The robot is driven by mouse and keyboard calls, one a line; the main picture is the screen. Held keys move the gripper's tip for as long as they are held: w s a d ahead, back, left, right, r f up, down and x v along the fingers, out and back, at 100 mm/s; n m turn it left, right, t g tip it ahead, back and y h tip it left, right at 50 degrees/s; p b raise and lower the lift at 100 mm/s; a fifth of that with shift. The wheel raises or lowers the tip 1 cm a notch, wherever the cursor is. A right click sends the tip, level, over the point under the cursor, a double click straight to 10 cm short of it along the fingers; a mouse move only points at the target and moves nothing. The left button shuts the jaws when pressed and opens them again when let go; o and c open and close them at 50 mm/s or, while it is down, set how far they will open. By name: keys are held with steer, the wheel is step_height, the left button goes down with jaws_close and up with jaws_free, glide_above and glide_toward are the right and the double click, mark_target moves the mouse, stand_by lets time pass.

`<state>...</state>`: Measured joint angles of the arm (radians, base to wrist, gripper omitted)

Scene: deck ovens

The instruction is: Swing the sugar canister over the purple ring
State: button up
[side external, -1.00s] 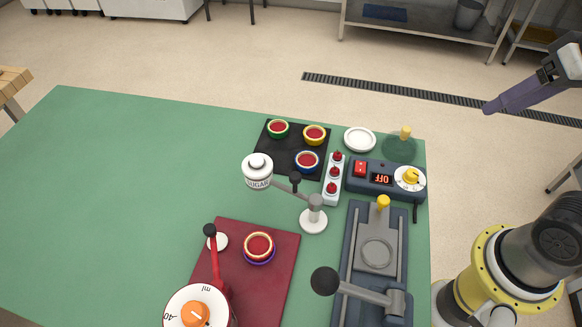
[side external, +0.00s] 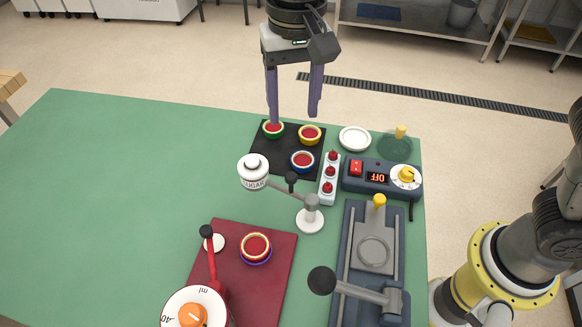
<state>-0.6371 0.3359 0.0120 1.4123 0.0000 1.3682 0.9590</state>
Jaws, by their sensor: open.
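The white sugar canister (side external: 253,172) hangs at the left end of a grey swing arm. The arm runs from a white-based post (side external: 311,215) and carries a black knob (side external: 292,180). A purple-blue ring (side external: 254,260) lies on the dark red mat, with a red-filled cup (side external: 256,245) standing in it. The canister is behind and above that mat, not over the ring. My gripper (side external: 293,118) is open and empty, pointing down near the far edge of the black mat, behind the canister. Its left finger appears in front of or beside the green-rimmed cup; I cannot tell if they touch.
The black mat (side external: 262,160) holds green (side external: 273,130), yellow (side external: 310,135) and blue (side external: 302,161) cups. The green table's left is clear.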

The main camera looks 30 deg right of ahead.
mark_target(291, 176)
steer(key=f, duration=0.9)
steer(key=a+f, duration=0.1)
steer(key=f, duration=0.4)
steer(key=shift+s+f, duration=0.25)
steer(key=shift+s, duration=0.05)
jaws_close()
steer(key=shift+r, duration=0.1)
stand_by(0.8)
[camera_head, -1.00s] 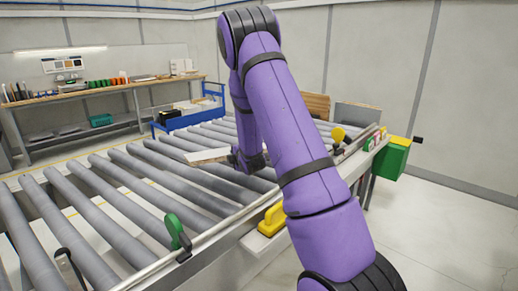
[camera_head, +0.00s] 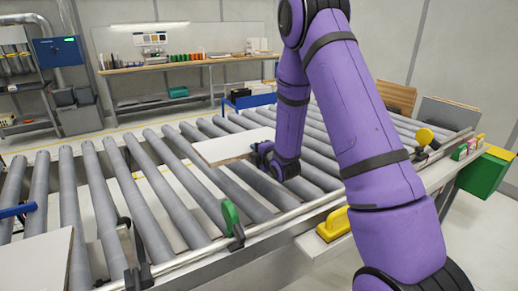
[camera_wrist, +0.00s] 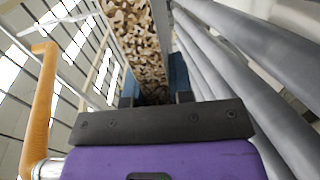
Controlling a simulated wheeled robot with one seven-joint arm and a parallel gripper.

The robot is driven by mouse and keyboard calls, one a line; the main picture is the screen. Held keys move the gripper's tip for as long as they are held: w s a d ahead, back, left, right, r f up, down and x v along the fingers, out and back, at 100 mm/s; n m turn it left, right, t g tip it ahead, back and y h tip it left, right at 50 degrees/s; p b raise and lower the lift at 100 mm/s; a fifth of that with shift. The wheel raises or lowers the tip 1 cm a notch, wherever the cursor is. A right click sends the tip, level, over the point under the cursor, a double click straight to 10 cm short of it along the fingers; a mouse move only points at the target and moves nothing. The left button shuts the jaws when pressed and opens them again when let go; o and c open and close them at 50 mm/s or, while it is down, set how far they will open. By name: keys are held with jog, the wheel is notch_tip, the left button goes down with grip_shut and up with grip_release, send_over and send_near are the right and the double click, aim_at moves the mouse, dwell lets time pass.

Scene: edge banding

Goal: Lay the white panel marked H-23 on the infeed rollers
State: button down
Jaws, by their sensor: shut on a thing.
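A white panel (camera_head: 232,146) lies flat or nearly flat over the grey rollers (camera_head: 165,205) in the head view. My gripper (camera_head: 262,151) is shut on its right end. The wrist view shows the panel's rough brown chipboard edge (camera_wrist: 138,35) between the two blue fingers of my gripper (camera_wrist: 153,88). I cannot tell whether the panel touches the rollers or hangs just above them. No H-23 mark is readable on it. The rollers also show at the right of the wrist view (camera_wrist: 235,60).
Another pale panel (camera_head: 35,262) shows at the lower left. A green knob (camera_head: 230,214) and a yellow handle (camera_head: 333,224) stand along the near rail. A black-and-yellow clamp (camera_head: 425,138) is farther right. A blue frame (camera_head: 248,101) lies behind the rollers.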

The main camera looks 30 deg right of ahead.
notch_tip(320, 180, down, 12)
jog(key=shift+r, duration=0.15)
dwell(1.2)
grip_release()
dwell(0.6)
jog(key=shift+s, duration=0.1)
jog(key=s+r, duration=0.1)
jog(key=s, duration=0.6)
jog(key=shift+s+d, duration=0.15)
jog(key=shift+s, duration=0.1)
-- -- --
Brief
Copy each line of the records that contains the word "joint".

Written solution
`<state>...</state>`: Measured joint angles of the arm (radians, base to wrist, gripper omitted)
Controlling a simulated wheeled robot with one seven-joint arm and a parallel gripper.

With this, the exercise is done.